The CPA have forecast construction output to increase 21.7% by 2019. Noble Francis, Economics Director at the CPA, commented on the latest forecast stating, “Prospects for the construction industry are very bright. Construction output is forecast to increase 4.9% in 2015 – almost double the rate of growth for the UK economy as a whole – and 21.7% overall by 2019. This growth will mainly be driven by an increase in work across the private housing and infrastructure sectors.”
This latest forecast has decreased slightly from the one they released four months ago, which suggested that construction output would grow by 5.5% in 2015. However, its forecast for 2016 has increased from 4.0% to 4.2%. Here is where we can expect to see growth:
- Commercial office construction will increase by 10% this year, followed by 7% in 2016.
- Industrial construction output will rise by 9.1% in 2015 and 6.7% in 2016.
- Private house-building will rise by 9.0% in 2015 and 5.5% in 2016. This will be supported by a strong property market, rising real wages, increased mortgage availability and government policies such as Help to Buy.
- Infrastructure output will grow by 72.4% up to 2019.
- Growth in the industry will increase by 10.3% this year, 10.8% in 2016 and 10.4% in 2017.
Construction Forecase: Is this sustainable?
The construction industry may boast nine months of consecutive growth, however as Richard Beresford, Chief Executive of the National Federation of Builders, explained on buildingproducts.co.uk, “Despite nine consecutive quarters of reported growth, and healthy order books, future growth is far from assured. The severity of the skills shortage is such that the industry will see unsustainable rising labour costs or an increasing inability to deliver work. Industry’s efforts to address skills shortages cannot take effect soon enough.”
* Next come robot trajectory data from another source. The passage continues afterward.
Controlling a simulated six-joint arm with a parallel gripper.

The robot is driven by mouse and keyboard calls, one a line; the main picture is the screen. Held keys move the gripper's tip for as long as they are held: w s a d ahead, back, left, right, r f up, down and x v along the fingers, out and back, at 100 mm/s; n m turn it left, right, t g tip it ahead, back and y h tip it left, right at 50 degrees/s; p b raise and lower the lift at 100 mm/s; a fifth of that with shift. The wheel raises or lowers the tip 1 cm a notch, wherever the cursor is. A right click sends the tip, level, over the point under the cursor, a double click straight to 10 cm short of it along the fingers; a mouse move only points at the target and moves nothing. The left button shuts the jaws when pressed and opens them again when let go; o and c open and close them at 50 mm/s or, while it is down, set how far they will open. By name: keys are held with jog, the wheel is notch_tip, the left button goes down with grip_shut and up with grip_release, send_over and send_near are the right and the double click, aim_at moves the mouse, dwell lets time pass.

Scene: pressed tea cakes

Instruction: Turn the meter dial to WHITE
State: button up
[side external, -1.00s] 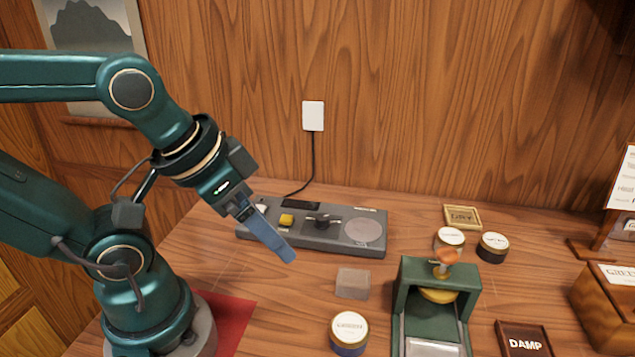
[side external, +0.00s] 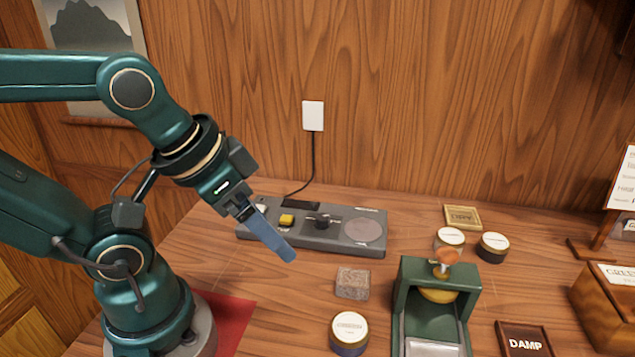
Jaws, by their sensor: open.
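The meter (side external: 340,243) is a long grey unit at the back of the table. Its dial (side external: 323,221) is a small dark knob near the middle of its top; its markings and setting are too small to read. A yellow button (side external: 287,219) sits to the left of the dial, and a round grey plate (side external: 362,230) to its right. My gripper (side external: 288,256) points down and right, its blue fingers in front of the meter's left part, hiding some of it. It is open, with nothing seen between the fingers, and appears apart from the dial.
A speckled brown block (side external: 352,284) lies in front of the meter. A green press (side external: 437,285) stands right of it, with round tins (side external: 349,330) around. A DAMP tray (side external: 523,342) is at the front right. A cable (side external: 313,160) runs up to the wall plate (side external: 313,116).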

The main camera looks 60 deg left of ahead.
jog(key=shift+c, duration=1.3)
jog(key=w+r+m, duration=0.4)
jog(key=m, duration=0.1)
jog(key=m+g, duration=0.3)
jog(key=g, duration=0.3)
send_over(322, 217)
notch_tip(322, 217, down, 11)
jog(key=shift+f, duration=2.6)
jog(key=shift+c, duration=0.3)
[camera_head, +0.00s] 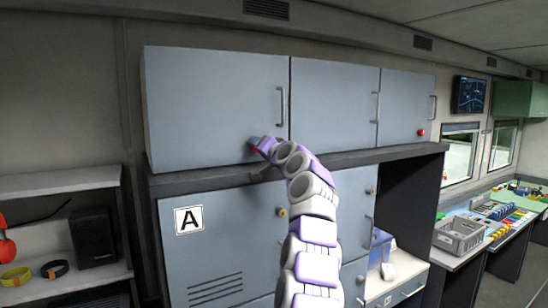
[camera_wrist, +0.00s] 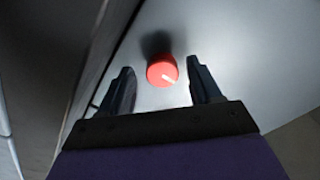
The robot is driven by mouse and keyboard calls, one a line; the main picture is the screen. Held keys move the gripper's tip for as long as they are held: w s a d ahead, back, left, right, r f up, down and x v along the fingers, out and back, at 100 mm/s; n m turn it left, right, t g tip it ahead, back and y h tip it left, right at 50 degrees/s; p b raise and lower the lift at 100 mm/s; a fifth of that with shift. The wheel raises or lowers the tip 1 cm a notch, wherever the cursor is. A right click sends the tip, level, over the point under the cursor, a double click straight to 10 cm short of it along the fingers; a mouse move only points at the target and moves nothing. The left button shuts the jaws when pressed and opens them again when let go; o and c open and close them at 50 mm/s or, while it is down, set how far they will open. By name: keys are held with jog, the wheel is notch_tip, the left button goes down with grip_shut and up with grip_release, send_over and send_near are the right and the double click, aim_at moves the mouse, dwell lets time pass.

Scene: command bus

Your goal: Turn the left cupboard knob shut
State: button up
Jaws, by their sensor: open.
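The left cupboard (camera_head: 215,105) is a blue-grey upper door with a vertical handle, and it looks closed. Its red knob (camera_wrist: 162,71) shows in the wrist view with a pale mark pointing to the lower right. In the head view the knob is mostly hidden by my gripper (camera_head: 254,148), with only a bit of red showing. My gripper (camera_wrist: 161,88) is open in the wrist view. Its two dark fingers stand to the left and right of the knob, with a gap on each side. I cannot tell exactly how deep the fingers reach around it.
A dark ledge (camera_head: 185,183) runs under the upper cupboards, close below my gripper. The right upper cupboard (camera_head: 405,100) has its own red knob (camera_head: 421,132). A lower door marked A (camera_head: 188,219) is below. An open shelf (camera_head: 60,183) stands at the left.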

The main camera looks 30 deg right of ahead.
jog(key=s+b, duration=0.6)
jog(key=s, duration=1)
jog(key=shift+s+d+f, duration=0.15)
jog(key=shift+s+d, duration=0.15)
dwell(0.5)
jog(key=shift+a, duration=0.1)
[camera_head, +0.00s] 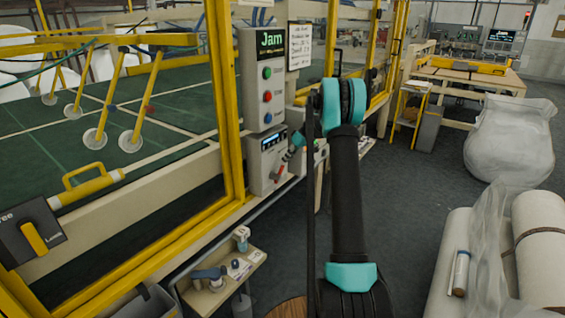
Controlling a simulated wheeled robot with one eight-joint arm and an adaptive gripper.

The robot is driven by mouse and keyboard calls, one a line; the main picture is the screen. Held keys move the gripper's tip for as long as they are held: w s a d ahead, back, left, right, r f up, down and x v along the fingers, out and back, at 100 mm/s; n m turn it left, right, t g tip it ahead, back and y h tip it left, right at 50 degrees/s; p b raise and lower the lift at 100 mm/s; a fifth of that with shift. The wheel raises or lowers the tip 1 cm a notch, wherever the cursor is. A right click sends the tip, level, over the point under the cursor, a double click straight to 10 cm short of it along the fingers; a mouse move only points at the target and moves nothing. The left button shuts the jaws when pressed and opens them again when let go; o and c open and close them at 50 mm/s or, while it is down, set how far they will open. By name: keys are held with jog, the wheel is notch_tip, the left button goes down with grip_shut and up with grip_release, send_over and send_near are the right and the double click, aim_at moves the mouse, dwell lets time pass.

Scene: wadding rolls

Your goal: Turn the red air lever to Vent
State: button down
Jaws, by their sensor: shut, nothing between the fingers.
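The red lever (279,173) is on the front of a grey box (257,168) with a small lit display, below the Jam control panel on the machine frame. The lever slants, with its upper end to the right. Position labels around it are too small to read. My gripper (287,157) is just above and right of the lever, small in view and partly behind my arm. Its fingers look shut and empty. I cannot tell whether they touch the lever.
The Jam panel (265,82) has several coloured buttons. A yellow guard frame (228,110) stands left of it. A small shelf (218,290) with fittings is below. White rolls (540,240) and a wrapped bundle (510,140) stand at right. Dark floor is open between.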

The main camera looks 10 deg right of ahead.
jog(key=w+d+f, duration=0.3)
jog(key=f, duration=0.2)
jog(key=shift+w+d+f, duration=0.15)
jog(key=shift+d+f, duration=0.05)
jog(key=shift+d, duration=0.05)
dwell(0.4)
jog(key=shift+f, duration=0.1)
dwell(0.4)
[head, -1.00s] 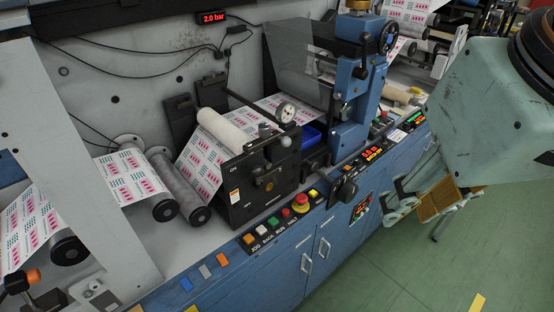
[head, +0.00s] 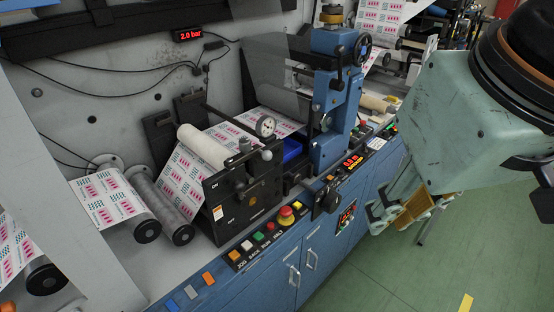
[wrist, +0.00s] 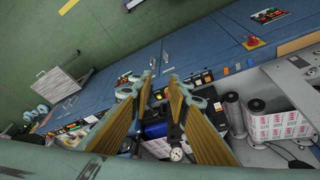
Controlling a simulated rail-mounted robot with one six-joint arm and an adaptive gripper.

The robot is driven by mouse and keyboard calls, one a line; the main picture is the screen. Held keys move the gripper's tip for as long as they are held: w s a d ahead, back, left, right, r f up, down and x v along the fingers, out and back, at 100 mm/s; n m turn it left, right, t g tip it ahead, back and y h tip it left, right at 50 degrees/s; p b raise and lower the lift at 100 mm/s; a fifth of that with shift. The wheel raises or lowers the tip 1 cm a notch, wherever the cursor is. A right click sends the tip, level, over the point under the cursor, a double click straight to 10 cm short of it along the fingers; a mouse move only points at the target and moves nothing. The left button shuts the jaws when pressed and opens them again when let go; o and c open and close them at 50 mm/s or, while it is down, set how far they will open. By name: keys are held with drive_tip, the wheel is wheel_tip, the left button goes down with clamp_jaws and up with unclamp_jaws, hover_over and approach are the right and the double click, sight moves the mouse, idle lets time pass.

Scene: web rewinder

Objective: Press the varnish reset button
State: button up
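No button can be read as the varnish reset. A row of coloured buttons (head: 262,237) runs along the front edge of the blue machine, with a red mushroom button on a yellow base (head: 286,213). Farther along are a red and amber display panel (head: 351,164) and a panel with a green display (head: 389,130). A panel with lit red and green marks (head: 346,215) is on the cabinet front. My gripper (head: 378,217) hangs right of the cabinets, over the floor side. In the wrist view my gripper (wrist: 160,77) is open and empty, its fingers apart, above the machine's front edge.
A blue column with a handwheel (head: 364,47) stands behind the panels. Printed web (head: 108,198) and rollers lie at left. Green floor (head: 420,270) is clear in front; a cart (wrist: 62,84) shows in the wrist view.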

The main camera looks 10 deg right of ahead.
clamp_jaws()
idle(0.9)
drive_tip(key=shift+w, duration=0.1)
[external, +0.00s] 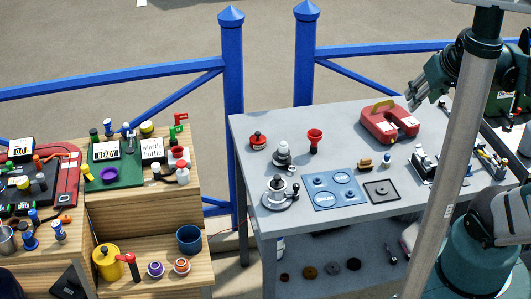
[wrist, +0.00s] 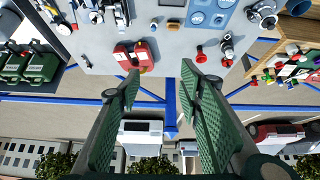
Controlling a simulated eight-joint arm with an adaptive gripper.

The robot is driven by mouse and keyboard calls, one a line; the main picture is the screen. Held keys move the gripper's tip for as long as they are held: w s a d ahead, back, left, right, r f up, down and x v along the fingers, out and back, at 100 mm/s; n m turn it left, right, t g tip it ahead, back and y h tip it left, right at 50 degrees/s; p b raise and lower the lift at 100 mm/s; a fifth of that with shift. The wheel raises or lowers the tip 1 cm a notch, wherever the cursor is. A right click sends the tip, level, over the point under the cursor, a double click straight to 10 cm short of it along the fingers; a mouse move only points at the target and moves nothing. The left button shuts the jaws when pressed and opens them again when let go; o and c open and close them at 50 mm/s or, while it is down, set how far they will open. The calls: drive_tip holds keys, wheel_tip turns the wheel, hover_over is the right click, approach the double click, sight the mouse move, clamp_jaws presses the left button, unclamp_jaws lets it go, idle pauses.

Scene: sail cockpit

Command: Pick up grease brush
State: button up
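A small tan-and-dark item (external: 365,164) lies on the grey table beside a square dark tray; it may be the grease brush, but it is too small to be sure. My gripper (wrist: 160,73) is open and empty in the wrist view, with its two green-padded fingers wide apart. In the external view my gripper (external: 427,92) is up at the right, above the table's back right part, close to the red horseshoe-shaped thing (external: 388,125). That red thing also shows in the wrist view (wrist: 133,56), beyond the left fingertip.
The grey table (external: 335,130) carries a blue panel (external: 337,190), a dark square tray (external: 382,191), a red funnel-like cup (external: 315,141) and metal fittings. A pole crosses the external view at right. Wooden shelves with small items stand at left; blue railings run behind.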

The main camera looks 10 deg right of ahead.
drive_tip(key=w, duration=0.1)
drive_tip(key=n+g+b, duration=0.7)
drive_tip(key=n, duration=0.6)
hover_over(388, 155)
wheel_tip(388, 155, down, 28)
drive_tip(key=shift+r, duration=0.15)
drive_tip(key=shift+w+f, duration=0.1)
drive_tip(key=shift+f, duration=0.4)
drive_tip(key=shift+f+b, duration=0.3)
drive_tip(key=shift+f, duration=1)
Nobel Francis agrees, stating, “Our forecast growth of 21.7% by 2019 for construction has raised a key risk regarding the lack of skilled labour. Employment in the UK construction industry is now 390,000 lower than at its 2008 peak.” In order for the CPAs forecasts to become reality and for the industry to continue to grow, the skills shortage must be addressed. This includes revolutionising the construction industry to appeal to generation Y.